→ Exercise instructions: Omit every picture and output the rest of the records exactly as they are.

Excerpt from a dataset
☆ ☆ ☆ ☆ ☆
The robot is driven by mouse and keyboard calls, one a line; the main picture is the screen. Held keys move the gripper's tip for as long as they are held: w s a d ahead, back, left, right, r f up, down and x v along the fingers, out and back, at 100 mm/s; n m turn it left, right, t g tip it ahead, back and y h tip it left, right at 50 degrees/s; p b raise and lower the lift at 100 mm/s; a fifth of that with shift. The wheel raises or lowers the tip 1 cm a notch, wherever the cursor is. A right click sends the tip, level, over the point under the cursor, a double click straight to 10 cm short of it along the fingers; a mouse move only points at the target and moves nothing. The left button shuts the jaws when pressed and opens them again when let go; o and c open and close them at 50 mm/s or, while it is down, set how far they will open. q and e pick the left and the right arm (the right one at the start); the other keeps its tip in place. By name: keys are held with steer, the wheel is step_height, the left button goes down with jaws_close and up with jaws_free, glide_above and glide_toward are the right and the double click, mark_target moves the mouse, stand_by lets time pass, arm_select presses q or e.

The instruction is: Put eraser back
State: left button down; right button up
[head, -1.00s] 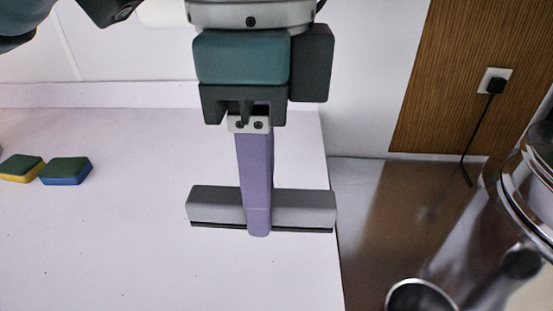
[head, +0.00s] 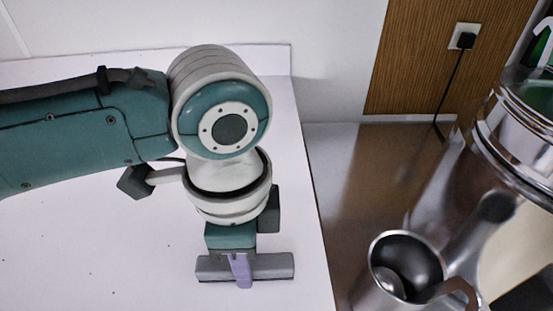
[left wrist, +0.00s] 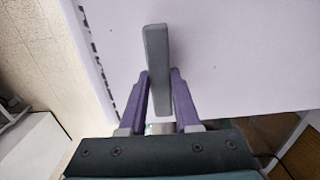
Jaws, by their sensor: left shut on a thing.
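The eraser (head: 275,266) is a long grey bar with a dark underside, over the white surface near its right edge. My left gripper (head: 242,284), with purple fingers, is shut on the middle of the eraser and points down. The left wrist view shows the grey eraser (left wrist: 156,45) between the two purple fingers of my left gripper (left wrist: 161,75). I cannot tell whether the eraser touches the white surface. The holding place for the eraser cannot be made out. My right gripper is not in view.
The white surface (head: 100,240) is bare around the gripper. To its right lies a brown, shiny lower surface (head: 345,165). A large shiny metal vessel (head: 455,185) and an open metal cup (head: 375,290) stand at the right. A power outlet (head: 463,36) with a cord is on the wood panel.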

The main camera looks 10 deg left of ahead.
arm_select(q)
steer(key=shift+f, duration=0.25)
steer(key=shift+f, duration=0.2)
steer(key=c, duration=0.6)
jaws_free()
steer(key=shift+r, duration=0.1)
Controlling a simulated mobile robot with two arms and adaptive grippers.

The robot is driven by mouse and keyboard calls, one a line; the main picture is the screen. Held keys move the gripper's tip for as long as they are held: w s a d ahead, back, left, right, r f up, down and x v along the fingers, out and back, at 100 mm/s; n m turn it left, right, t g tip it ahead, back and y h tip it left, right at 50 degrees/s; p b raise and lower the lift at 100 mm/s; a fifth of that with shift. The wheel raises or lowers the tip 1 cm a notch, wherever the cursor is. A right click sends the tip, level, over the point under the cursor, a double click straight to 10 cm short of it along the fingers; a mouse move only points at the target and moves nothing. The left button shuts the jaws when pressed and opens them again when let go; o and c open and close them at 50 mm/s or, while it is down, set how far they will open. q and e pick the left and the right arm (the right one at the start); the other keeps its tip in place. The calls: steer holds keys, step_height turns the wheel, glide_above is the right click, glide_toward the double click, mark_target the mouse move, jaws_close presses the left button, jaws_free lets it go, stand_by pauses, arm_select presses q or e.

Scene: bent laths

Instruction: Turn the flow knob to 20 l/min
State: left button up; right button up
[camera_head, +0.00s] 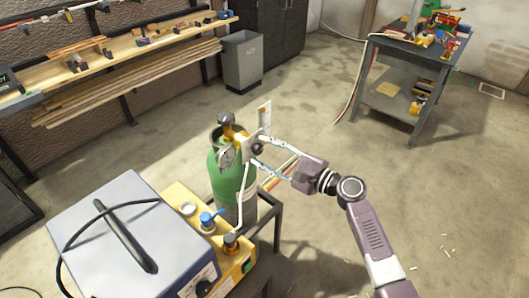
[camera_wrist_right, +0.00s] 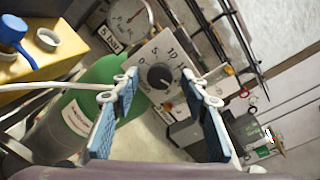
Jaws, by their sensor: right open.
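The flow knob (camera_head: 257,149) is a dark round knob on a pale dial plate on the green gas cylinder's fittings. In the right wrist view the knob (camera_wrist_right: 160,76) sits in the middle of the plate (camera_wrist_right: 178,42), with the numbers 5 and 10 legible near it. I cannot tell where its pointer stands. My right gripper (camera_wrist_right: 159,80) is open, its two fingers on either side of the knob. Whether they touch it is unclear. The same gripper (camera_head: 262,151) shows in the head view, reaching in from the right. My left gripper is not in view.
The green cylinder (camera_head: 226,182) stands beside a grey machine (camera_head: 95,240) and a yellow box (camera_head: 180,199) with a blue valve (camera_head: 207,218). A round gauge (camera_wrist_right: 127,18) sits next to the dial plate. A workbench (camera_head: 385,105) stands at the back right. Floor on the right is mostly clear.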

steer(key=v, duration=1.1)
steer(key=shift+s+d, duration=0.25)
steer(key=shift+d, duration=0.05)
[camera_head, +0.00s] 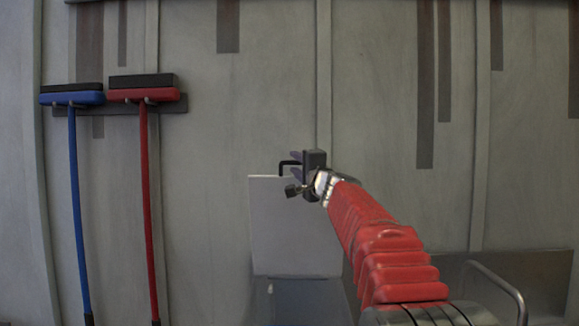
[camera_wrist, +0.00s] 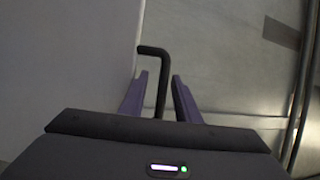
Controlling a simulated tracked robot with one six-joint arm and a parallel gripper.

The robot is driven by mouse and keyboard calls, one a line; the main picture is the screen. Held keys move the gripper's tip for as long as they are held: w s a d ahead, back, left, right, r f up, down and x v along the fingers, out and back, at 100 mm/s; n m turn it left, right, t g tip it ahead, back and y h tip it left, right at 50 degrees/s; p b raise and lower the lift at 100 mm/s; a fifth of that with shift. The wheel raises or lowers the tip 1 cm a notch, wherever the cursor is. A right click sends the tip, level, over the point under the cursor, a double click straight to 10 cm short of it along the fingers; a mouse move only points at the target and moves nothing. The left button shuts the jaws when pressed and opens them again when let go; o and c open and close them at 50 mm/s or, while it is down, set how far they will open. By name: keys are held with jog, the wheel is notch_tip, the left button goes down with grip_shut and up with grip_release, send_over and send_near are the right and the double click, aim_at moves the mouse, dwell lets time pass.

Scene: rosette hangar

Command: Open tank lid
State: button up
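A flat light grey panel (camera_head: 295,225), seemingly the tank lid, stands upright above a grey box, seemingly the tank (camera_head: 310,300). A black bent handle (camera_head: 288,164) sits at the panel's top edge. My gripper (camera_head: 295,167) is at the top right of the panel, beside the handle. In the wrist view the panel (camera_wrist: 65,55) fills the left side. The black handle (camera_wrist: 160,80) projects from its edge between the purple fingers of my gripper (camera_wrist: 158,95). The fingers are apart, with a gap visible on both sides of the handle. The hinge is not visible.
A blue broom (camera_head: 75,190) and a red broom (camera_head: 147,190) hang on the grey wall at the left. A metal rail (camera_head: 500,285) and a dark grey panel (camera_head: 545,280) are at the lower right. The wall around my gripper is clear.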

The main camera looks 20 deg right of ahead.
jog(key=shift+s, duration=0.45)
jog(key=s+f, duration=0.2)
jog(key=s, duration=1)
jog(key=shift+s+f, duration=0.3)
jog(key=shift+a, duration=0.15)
☆ ☆ ☆ ☆ ☆
→ Completed exercise:
The robot is driven by mouse and keyboard calls, one a line; the main picture is the screen. Held keys move the gripper's tip for as long as they are held: w s a d ahead, back, left, right, r f up, down and x v along the fingers, out and back, at 100 mm/s; n m turn it left, right, t g tip it ahead, back and y h tip it left, right at 50 degrees/s; p b raise and lower the lift at 100 mm/s; a fifth of that with shift. The wheel raises or lowers the tip 1 cm a notch, wherever the cursor is. A right click sends the tip, level, over the point under the cursor, a double click straight to 10 cm short of it along the fingers; a mouse move only points at the target and moves nothing. The left button shuts the jaws when pressed and opens them again when let go; o and c open and close them at 50 mm/s or, while it is down, set how far they will open. q and e pick the left and the right arm (the right one at the start); the other keeps its tip in place. By name: keys are held with steer, the wheel is step_height, the left button goes down with jaws_close and up with jaws_free, glide_above and glide_toward are the right and the double click, mark_target moves the mouse, stand_by lets time pass, arm_select presses q or e.

The instruction is: Put eraser back
State: left button down; right button up
[head, -1.00s] 
[head, +0.00s] 
[left wrist, +0.00s] 
Jaws, by their sensor: left shut on a thing.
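The eraser (head: 275,266) is a long grey bar with a dark underside, over the white surface near its right edge. My left gripper (head: 242,284), with purple fingers, is shut on the middle of the eraser and points down. The left wrist view shows the grey eraser (left wrist: 156,45) between the two purple fingers of my left gripper (left wrist: 161,75). I cannot tell whether the eraser touches the white surface. The holding place for the eraser cannot be made out. My right gripper is not in view.
The white surface (head: 100,240) is bare around the gripper. To its right lies a brown, shiny lower surface (head: 345,165). A large shiny metal vessel (head: 455,185) and an open metal cup (head: 375,290) stand at the right. A power outlet (head: 463,36) with a cord is on the wood panel.

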The main camera looks 10 deg left of ahead.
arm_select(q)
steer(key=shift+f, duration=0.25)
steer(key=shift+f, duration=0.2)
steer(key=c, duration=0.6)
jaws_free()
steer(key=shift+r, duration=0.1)
Controlling a simulated mobile robot with two arms and adaptive grippers.

The robot is driven by mouse and keyboard calls, one a line; the main picture is the screen. Held keys move the gripper's tip for as long as they are held: w s a d ahead, back, left, right, r f up, down and x v along the fingers, out and back, at 100 mm/s; n m turn it left, right, t g tip it ahead, back and y h tip it left, right at 50 degrees/s; p b raise and lower the lift at 100 mm/s; a fifth of that with shift. The wheel raises or lowers the tip 1 cm a notch, wherever the cursor is. A right click sends the tip, level, over the point under the cursor, a double click straight to 10 cm short of it along the fingers; a mouse move only points at the target and moves nothing. The left button shuts the jaws when pressed and opens them again when let go; o and c open and close them at 50 mm/s or, while it is down, set how far they will open. q and e pick the left and the right arm (the right one at the start); the other keeps its tip in place. The calls: steer holds keys, step_height turns the wheel, glide_above is the right click, glide_toward the double click, mark_target the mouse move, jaws_close presses the left button, jaws_free lets it go, stand_by pauses, arm_select presses q or e.

Scene: bent laths

Instruction: Turn the flow knob to 20 l/min
State: left button up; right button up
[camera_head, +0.00s] 
[camera_wrist_right, +0.00s] 
Jaws, by their sensor: right open.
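The flow knob (camera_head: 257,149) is a dark round knob on a pale dial plate on the green gas cylinder's fittings. In the right wrist view the knob (camera_wrist_right: 160,76) sits in the middle of the plate (camera_wrist_right: 178,42), with the numbers 5 and 10 legible near it. I cannot tell where its pointer stands. My right gripper (camera_wrist_right: 159,80) is open, its two fingers on either side of the knob. Whether they touch it is unclear. The same gripper (camera_head: 262,151) shows in the head view, reaching in from the right. My left gripper is not in view.
The green cylinder (camera_head: 226,182) stands beside a grey machine (camera_head: 95,240) and a yellow box (camera_head: 180,199) with a blue valve (camera_head: 207,218). A round gauge (camera_wrist_right: 127,18) sits next to the dial plate. A workbench (camera_head: 385,105) stands at the back right. Floor on the right is mostly clear.

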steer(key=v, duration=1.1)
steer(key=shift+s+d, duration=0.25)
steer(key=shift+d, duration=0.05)
[camera_head, +0.00s] 
[camera_wrist, +0.00s] 
Controlling a simulated tracked robot with one six-joint arm and a parallel gripper.

The robot is driven by mouse and keyboard calls, one a line; the main picture is the screen. Held keys move the gripper's tip for as long as they are held: w s a d ahead, back, left, right, r f up, down and x v along the fingers, out and back, at 100 mm/s; n m turn it left, right, t g tip it ahead, back and y h tip it left, right at 50 degrees/s; p b raise and lower the lift at 100 mm/s; a fifth of that with shift. The wheel raises or lowers the tip 1 cm a notch, wherever the cursor is. A right click sends the tip, level, over the point under the cursor, a double click straight to 10 cm short of it along the fingers; a mouse move only points at the target and moves nothing. The left button shuts the jaws when pressed and opens them again when let go; o and c open and close them at 50 mm/s or, while it is down, set how far they will open. By name: keys are held with jog, the wheel is notch_tip, the left button goes down with grip_shut and up with grip_release, send_over and send_near are the right and the double click, aim_at moves the mouse, dwell lets time pass.

Scene: rosette hangar

Command: Open tank lid
State: button up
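A flat light grey panel (camera_head: 295,225), seemingly the tank lid, stands upright above a grey box, seemingly the tank (camera_head: 310,300). A black bent handle (camera_head: 288,164) sits at the panel's top edge. My gripper (camera_head: 295,167) is at the top right of the panel, beside the handle. In the wrist view the panel (camera_wrist: 65,55) fills the left side. The black handle (camera_wrist: 160,80) projects from its edge between the purple fingers of my gripper (camera_wrist: 158,95). The fingers are apart, with a gap visible on both sides of the handle. The hinge is not visible.
A blue broom (camera_head: 75,190) and a red broom (camera_head: 147,190) hang on the grey wall at the left. A metal rail (camera_head: 500,285) and a dark grey panel (camera_head: 545,280) are at the lower right. The wall around my gripper is clear.

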The main camera looks 20 deg right of ahead.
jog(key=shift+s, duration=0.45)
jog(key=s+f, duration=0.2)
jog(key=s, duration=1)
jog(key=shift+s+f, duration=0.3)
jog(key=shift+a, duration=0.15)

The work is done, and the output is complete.